Antonio Pereira Sousa

"Aprendi novas palavras e tornei outras mais belas." (Carlos Drummond de Andrade)

Textos

A Narrativa Do Tempo Humano
 
 
A História trata das coisas que sucederam.
Ela se envolve com o passado das realizações do homem.
Essas realizações se referem à busca da satisfação das necessidades físicas e sociais dos indivíduos e grupos, além de criar a perspectiva de cada um e da sociedade por inteiro, estabelecendo rumos, alimentando esperanças, inventando utopias. A História aborda esses temas.
Um mundo de possibilidades e de impedimentos aconteceu no passado, como está ocorrendo no presente. É o homem em ação, inventando práticas e gestos a favor de sua sobrevivência, num movimento em que nós nos constituímos em origem e alvo do exercício de viver, como diria Karl Kraus (1874-1936) em suas Palavras em Verso.
Somos, assim, um passado que se objetiva no presente e aspira uma permanência, num desejo de viver melhor a cada dia e nisso toma como dever o comprometimento de se tornar sujeito ativo, fazendo-nos lembrar de que [...] O homem é pai das suas obras e, ao mesmo tempo, é filho delas [...], como bem expressou o Professor Régis de Moraes (1940).
Sendo quem somos, criador e criatura de nós mesmos no plano social, nos realizamos a partir de formas, usos e costumes e aí nos diferenciamos ou nos igualamos e, por isso mesmo, somos passíveis de ser compreendidos pelo que fizemos enquanto ser cultural que somos, na revelação astuta de historiadores.
Nesse encontro do desejo de fazer e da ação de fazer, o mesmo homem que faz é o mesmo homem que sonha. O real e a fantasia, mais do que testemunhos da sociedade, trazem em si significados da razão que estimula o sujeito a agir. Nesse agir, aparecem sentimentos que liberam as nossas inventividades, legítimo material utilizado pela investigação da História e da observação criteriosa da Literatura.
Foi por esse princípio que o filósofo grego Aristóteles (384-322 a.C.) nos premiou com a seguinte joia teórica:

Com efeito, não diferem o historiador e o poeta por escreverem verso ou prosa (pois que bem poderiam ser postas em verso as obras de Heródoto, e nem por isso deixariam de ser de história, se fosse em verso o que eram em prosa) – diferem, sim, em que diz um as coisas que sucederam, e outro as que poderiam suceder.

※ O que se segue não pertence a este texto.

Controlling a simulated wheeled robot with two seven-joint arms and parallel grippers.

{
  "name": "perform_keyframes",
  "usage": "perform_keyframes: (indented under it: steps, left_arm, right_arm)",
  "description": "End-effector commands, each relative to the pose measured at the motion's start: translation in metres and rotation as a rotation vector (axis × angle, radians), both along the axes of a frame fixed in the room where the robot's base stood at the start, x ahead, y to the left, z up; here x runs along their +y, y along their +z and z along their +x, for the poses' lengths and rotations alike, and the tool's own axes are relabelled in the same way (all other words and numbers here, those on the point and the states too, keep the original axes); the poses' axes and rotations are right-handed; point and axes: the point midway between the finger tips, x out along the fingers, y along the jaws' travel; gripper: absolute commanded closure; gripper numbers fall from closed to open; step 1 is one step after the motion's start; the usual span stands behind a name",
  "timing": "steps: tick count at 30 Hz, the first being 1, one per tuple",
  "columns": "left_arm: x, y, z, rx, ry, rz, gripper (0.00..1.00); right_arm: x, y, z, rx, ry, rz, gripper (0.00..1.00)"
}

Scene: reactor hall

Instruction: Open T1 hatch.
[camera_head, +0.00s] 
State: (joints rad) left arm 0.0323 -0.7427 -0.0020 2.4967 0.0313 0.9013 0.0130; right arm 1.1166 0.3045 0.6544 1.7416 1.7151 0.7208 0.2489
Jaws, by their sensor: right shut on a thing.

A Literatura ao tratar das coisas que poderiam suceder cai no campo das possibilidades, ali onde ganha força o que poderia ou deveria ser, ressonância de acontecimentos possíveis, laborados em lutas e sacrifícios, espaços-tempos de decepções e glórias. Essas exterioridades, que a imaginação do literato transforma em interioridades da obra, fundem texto e contexto de forma indissolúvel, compondo um conjunto em que cada coisa vive e atua uma em razão da outra, o que cria a feição de realidade objetiva traduzida pela Literatura. A Literatura, assim, na força do estilo de cada escritor, [...] Fala de coisas feitas pelo homem – e, por isso, é passível de reconhecimento [...] (Giambattista Vico 1668-1744).
História e Literatura, representação do que sucedeu e do que poderia suceder, oferecem dois acessos, independentes um do outro, à realidade vivida pelo homem. Exemplo.
Fazendo História, o Professor Gustavo Falcón (1952), em seu texto Os Coronéis do Cacau registra:

Na medida em que o município se desenvolvia e Ilhéus deixava cada vez mais para trás sua condição de Vila, as elites passaram a buscar reconhecimento social.

Na Literatura, Jorge Amado (1912-2001), em Terras do Sem Fim, traduzindo essa ascensão social dos proprietários de fazendas, escreve:
Já então os Badarós eram uma potência diante da qual a lei e a religião se inclinavam.
Esses dois modos de falar do tempo e do espaço só enriquecem a alma do leitor.
Essa união da realidade e da imaginação, cada uma constituindo ordem de valores diferenciados, indica que o homem não vive apenas agarrado no mundo concreto revelado pela narrativa de uma História. O homem existe, também, porque sonha, constroi suas fantasias de tal modo que as transformam em tesouros tão significativos que requalificam a própria positividade de uma realidade, mistério só desvendado pela arte da Literatura.
Presentes no tempo, a História e a Literatura estão entre as realizações significativas do homem, que fazem a vida ser mais bem vivida. Elas duas são, a um só tempo, narrativas, discursos, linguagens, imagens de um mundo e, simultaneamente, sua abordagem, atos que nos permitem desvendar a nós mesmos a partir das coisas que sucederam ou das que poderiam suceder.